Daylight showed the sky not as terrible as it had felt. It is eery to have it so dark you see nothing, not even whitecaps, so drizzly the dull cone of your headlamp penetrates a mere foot or two before giving up. Without evidence to the contrary, you imagine apocalypse. Dawn is greatly anticipated.
And this dawn showed a lower and grayer version of more-of-same.
My barometer read 1011. I’d calibrated in Kodiak. Am presuming at 1011 I’m near Howard’s center of 1013! Or maybe I’ve trespassed into the Holy of Holies. 1011 is lowest I’ve had by far. The barometer has been hovering at 1015 to 1013 for a couple days. 1019 to 1022 were previous trade wind norms.

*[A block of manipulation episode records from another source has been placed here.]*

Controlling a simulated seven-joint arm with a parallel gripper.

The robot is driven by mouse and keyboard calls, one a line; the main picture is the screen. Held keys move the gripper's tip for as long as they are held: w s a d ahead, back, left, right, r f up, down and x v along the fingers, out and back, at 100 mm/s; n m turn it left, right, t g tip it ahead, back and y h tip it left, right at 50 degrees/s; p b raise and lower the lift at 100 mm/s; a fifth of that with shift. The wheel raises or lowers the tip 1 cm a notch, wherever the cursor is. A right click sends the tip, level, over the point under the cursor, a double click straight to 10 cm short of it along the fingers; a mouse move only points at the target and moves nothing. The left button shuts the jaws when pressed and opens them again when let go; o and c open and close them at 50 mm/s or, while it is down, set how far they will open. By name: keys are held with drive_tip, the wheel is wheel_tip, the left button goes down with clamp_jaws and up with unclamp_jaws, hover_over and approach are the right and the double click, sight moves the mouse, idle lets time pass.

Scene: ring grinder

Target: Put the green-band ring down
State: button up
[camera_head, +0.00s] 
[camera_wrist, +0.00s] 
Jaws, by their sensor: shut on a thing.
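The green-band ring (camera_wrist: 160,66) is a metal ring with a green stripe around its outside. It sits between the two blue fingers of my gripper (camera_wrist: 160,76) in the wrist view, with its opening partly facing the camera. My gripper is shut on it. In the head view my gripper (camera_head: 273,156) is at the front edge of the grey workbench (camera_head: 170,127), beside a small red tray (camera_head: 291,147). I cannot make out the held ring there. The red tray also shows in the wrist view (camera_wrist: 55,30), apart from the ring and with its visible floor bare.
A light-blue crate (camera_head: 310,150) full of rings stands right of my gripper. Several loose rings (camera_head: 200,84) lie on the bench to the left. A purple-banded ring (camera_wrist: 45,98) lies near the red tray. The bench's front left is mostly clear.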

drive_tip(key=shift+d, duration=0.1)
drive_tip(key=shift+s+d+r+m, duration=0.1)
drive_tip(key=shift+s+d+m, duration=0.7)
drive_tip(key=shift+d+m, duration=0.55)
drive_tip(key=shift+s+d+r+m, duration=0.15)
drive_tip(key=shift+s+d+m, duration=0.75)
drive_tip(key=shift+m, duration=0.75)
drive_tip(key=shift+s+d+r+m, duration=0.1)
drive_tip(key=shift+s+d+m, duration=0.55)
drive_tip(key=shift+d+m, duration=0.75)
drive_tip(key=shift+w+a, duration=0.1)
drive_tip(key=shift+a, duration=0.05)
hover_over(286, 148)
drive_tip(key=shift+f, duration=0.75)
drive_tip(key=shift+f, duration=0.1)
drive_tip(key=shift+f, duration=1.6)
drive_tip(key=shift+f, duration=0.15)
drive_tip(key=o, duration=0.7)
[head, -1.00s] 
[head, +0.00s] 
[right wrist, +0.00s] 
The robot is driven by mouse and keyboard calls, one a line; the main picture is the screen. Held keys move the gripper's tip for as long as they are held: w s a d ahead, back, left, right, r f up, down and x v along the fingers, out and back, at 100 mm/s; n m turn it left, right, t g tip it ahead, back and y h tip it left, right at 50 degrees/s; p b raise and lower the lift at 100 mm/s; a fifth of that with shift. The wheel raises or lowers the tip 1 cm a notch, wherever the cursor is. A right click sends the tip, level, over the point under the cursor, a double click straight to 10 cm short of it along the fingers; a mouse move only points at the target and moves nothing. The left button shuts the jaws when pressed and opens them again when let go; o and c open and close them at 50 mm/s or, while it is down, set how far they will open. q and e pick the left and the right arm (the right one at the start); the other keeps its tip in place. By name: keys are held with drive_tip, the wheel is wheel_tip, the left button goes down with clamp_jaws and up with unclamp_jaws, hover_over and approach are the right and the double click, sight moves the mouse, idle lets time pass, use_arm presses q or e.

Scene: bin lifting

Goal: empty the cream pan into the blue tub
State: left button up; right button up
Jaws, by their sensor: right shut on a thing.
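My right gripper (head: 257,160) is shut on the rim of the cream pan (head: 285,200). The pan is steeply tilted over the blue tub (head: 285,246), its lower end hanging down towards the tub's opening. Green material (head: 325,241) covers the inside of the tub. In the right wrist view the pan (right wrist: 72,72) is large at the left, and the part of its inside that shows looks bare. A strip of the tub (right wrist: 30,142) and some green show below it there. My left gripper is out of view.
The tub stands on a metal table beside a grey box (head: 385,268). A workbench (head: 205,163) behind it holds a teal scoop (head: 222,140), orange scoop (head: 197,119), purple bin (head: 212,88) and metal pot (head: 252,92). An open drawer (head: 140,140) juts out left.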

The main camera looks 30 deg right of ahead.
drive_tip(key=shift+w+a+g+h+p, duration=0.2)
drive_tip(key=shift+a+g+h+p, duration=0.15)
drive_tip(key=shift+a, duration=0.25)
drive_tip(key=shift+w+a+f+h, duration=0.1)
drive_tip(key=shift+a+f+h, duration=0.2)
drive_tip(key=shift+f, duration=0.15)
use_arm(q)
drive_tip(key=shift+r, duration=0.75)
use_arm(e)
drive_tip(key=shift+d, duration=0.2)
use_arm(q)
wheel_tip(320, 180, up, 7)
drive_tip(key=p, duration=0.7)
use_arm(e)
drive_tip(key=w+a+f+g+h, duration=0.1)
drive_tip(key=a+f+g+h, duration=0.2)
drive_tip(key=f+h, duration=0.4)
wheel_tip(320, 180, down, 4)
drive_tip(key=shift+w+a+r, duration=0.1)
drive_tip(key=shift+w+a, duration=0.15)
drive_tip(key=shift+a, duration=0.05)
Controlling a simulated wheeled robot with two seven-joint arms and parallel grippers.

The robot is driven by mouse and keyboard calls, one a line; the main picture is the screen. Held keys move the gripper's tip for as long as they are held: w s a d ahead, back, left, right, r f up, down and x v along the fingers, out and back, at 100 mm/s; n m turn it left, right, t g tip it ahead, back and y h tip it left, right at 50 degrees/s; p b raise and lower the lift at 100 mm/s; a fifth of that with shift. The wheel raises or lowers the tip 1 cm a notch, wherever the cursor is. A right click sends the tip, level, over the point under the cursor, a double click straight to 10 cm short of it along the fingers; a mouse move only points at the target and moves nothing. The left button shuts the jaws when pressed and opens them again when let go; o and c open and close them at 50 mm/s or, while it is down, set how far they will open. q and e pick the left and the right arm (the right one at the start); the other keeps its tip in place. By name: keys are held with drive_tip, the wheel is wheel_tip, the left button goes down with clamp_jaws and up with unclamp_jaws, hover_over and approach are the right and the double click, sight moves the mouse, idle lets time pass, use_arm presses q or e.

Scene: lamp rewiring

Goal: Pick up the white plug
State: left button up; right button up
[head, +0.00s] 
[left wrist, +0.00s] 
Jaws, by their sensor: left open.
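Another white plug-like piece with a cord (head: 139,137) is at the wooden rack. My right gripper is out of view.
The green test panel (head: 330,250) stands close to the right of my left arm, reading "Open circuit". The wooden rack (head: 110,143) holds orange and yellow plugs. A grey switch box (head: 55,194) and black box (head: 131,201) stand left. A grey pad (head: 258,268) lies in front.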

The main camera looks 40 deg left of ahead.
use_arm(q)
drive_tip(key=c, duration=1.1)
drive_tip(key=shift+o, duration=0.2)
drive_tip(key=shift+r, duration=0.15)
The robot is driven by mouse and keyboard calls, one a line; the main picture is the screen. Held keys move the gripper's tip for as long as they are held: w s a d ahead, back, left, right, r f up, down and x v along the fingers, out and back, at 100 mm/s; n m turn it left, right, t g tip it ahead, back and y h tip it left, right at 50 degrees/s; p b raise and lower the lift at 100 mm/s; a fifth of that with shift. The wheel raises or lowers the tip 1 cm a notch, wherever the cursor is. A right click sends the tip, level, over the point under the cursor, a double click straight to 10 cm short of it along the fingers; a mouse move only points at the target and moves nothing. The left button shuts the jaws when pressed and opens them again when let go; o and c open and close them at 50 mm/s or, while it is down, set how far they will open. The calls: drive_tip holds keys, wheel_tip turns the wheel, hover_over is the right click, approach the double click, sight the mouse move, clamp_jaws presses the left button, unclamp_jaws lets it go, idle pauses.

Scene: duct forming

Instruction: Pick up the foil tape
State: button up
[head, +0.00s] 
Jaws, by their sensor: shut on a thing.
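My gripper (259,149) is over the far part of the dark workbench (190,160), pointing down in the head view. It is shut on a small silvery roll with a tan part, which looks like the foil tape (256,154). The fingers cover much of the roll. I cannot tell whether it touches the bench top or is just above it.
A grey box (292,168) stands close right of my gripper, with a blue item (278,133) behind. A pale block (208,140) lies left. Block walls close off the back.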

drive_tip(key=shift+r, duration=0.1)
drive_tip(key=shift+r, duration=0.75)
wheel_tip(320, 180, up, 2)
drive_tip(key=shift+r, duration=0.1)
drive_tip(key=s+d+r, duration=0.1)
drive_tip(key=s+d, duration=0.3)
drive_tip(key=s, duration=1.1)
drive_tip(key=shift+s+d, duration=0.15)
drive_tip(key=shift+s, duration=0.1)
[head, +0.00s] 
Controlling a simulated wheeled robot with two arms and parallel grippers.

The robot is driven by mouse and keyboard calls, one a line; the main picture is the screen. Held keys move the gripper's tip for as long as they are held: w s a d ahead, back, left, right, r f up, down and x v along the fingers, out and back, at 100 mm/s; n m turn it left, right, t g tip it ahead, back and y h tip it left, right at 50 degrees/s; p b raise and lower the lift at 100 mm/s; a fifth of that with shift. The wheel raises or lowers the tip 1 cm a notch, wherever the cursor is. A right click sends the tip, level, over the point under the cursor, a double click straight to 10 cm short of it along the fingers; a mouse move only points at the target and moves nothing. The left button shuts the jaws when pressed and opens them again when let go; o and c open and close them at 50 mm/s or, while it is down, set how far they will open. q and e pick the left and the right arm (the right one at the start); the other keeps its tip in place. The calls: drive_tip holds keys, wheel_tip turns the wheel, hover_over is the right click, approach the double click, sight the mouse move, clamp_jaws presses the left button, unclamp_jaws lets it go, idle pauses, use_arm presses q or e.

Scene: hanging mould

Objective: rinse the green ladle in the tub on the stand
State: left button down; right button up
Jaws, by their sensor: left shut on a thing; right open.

Winds now are really the same they’ve been for days, too. There was more NE in them overnight, but there’s more E in them now, and velocities are in the high teens, low 20s. The NE winds took me off south overnight, which I wanted due to SE winds predicted for close in (looks like SE won’t be in the cards for the N island areas…ok w/me), but have not been able to hold onto the southing. Am more or less back on my rhumb line course.
Somehow I magicked into the perfect set of sail at yesterday’s dusk. Made 6.7 knots overnight, and though I adjusted course several times, I never touched the set. Must be picking up a beneficial current too; the wake I make is just not going that fast.
Biggest concern now is to get lined up for entrance. Don’t want to be swept past. Don’t want to turn the North Shore into a lee shore.
30 miles to go.
Three boobies headed into the wind, one a blue footed; two were juveniles I couldn’t identify. One Frigate gliding high. Oh yes, I’d forgotten about them.
No sight of land. Drenching squall after drenching squall today. Not expecting land ho until I’m upon it.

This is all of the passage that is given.